L'édifice est toutefois inscrit à l'Inventaire des Monuments Historiques. C'est pour le sauvegarder des ravages du temps qu'une association, "l'Abbaye de Saint-Vivant", fut créée en 1999. Grâce à la générosité de multiples donateurs privés et à des subventions accordées par l’Etat, d’importants travaux ont pu être réalisé depuis.

Chargée de les réaliser, l’entreprise Jacquet a « cristallisé » les ruines pour les protéger dans un premier temps. Plus récemment, une autre phase consista à consolider l’aile Est, avec notamment la restauration des voûtes endommagées de ses caves sur deux niveaux. « Ces caves sont monumentales. Elles ne sont pas enterrées mais l’épaisseur des murs fait que même par forte chaleur, la température est idéale pour y élever des vins », perçoit Aubert de Villaine. D’ailleurs, une bouteille de vins a été découverte durant le chantier. Les scientifiques l’ont analysé (carbone 14) et datée entre 1780 et 1820. Juste après les prélèvements nécessaires aux analyses, Aubert de Villaine se souvient encore de cette dégustation exceptionnelle : « c’était un liquide blanc avec des paillettes de couleur. On a eu ce sentiment de vin et puis, après, il s’est évaporé. C’était magnifique ».

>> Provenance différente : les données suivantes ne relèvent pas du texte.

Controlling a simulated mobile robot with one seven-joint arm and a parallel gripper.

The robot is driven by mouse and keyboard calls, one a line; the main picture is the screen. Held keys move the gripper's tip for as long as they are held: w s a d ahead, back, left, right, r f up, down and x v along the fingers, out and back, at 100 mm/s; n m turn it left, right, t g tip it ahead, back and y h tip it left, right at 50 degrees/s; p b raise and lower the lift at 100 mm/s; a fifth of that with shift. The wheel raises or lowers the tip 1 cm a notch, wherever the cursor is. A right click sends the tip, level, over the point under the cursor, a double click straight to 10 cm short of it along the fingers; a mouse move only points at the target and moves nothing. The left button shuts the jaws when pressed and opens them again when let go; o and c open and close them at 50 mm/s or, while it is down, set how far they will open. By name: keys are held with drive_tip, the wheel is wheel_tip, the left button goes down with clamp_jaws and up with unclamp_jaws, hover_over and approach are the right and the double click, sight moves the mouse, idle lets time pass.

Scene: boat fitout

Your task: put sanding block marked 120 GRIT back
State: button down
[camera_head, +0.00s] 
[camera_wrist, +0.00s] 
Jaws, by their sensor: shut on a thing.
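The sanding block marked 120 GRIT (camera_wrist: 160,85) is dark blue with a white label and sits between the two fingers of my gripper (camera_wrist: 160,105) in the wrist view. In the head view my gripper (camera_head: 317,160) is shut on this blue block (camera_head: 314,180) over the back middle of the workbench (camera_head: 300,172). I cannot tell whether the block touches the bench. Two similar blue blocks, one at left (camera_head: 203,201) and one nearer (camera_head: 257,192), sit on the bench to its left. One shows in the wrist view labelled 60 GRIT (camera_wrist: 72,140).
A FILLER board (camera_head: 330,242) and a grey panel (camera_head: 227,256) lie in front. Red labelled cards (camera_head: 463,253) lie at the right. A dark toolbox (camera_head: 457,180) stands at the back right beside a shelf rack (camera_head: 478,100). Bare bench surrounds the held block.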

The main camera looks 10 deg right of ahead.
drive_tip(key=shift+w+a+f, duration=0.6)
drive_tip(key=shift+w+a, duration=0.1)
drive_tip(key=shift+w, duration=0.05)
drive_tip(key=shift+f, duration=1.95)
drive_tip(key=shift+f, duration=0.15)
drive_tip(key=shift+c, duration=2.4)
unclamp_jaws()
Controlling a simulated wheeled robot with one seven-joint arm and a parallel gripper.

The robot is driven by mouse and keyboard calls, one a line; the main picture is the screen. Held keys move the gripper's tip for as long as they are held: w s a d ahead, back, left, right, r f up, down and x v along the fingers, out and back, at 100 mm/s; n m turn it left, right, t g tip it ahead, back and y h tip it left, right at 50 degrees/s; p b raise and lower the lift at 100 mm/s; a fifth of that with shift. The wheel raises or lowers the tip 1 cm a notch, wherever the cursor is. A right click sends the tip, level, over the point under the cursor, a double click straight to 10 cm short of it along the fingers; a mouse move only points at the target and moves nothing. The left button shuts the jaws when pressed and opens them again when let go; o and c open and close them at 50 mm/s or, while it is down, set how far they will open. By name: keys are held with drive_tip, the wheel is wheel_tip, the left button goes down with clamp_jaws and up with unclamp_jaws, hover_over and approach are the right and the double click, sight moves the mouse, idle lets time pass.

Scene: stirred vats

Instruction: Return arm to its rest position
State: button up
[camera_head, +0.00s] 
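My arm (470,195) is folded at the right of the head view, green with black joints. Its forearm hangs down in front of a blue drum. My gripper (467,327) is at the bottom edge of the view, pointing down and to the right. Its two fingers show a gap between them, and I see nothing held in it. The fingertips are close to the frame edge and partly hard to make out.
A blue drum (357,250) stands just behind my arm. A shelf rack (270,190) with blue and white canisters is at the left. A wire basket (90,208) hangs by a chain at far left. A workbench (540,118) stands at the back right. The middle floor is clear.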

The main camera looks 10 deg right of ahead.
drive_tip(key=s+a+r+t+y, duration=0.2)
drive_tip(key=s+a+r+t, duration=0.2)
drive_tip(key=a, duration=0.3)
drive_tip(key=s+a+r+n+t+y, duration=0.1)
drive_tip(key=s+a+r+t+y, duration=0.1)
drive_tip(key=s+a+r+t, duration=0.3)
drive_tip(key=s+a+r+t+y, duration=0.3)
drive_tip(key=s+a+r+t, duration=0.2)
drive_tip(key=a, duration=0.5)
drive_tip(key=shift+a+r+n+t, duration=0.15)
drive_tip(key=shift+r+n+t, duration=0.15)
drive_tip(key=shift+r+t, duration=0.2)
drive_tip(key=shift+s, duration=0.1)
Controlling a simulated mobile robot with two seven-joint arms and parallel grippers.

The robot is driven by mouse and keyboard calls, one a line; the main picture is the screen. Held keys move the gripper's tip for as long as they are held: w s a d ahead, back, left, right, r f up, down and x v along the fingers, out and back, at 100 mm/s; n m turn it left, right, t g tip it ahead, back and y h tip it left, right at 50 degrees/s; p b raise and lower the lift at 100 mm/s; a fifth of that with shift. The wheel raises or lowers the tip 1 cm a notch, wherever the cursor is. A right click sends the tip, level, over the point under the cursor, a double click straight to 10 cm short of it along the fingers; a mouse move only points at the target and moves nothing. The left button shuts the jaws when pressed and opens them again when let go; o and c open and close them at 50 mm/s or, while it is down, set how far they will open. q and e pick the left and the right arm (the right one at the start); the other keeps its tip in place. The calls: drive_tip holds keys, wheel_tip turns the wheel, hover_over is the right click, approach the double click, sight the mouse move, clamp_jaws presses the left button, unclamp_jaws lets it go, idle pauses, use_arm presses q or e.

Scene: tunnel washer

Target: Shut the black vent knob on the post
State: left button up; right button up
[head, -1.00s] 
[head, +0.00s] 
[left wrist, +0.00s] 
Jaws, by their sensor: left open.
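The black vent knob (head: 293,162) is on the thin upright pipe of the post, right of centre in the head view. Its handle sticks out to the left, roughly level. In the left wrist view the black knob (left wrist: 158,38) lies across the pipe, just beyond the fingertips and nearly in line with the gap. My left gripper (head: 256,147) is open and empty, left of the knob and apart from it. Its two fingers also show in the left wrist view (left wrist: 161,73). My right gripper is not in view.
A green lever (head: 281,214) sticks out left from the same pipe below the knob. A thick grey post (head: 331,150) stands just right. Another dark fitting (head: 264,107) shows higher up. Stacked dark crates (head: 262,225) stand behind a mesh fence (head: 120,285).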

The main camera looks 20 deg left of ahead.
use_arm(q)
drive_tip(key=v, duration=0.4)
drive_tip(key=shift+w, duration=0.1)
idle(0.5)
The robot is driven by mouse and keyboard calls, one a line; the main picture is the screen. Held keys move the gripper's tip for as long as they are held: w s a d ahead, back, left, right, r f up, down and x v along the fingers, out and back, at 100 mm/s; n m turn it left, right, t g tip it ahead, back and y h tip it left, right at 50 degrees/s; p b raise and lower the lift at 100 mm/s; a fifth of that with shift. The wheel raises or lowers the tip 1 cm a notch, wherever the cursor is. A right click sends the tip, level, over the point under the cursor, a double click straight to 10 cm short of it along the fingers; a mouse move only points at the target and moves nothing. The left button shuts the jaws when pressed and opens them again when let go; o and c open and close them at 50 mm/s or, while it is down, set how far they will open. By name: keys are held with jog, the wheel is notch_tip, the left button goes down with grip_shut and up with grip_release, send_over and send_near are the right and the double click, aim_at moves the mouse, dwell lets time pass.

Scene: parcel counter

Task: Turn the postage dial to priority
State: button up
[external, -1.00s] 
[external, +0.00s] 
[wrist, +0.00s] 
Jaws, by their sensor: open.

Depuis le début de l’ouvrage, les artisans utilisent exclusivement des techniques traditionnelles. Les matériaux d’origines ont eux aussi été conservés : mortier de chaux, réutilisation au maximum de pierres issues du site, utilisation de pierre neuve la plus proche possible de celle présente... Comme autrefois, chacune est numérotée avant d’être mise en place. Il reste encore beaucoup à faire, comme la consolidation du mur extérieur et du chemin d’accès, mais le site va bientôt revivre et s’ouvrir au public pour des visites.

« Ce lieu ne méritait pas de disparaître. Les moines agronomes de Saint-Vivant ont dessiné, exploité, cultivé le vignoble et bâti son petit patrimoine – cabotes, murgers, clos… - dans sa configuration d’aujourd’hui. Même si ce n’est pas l’abbaye médiévale qui est ici restauré, ce site est la mémoire d’une époque qui a inventé la viticulture d’aujourd’hui. C’est une histoire formidable que ces moines bénédictins et cisterciens, ensemble et un peu en compétition, ont commencé à planter ici du pinot noir et par provignage l’ont multiplié et cultivé. Ce savoir-faire s’est transmis à travers des familles de vignerons successifs jusqu’au phylloxera. L’attachement et le respect de ces traditions permet à la Bourgogne de conserver sa notoriété et sa très grande histoire », exprime avec douce ferveur, Aubert de Villaine, résumant parfaitement la grande histoire de la Bourgogne et son âme qui est toujours bien vivante.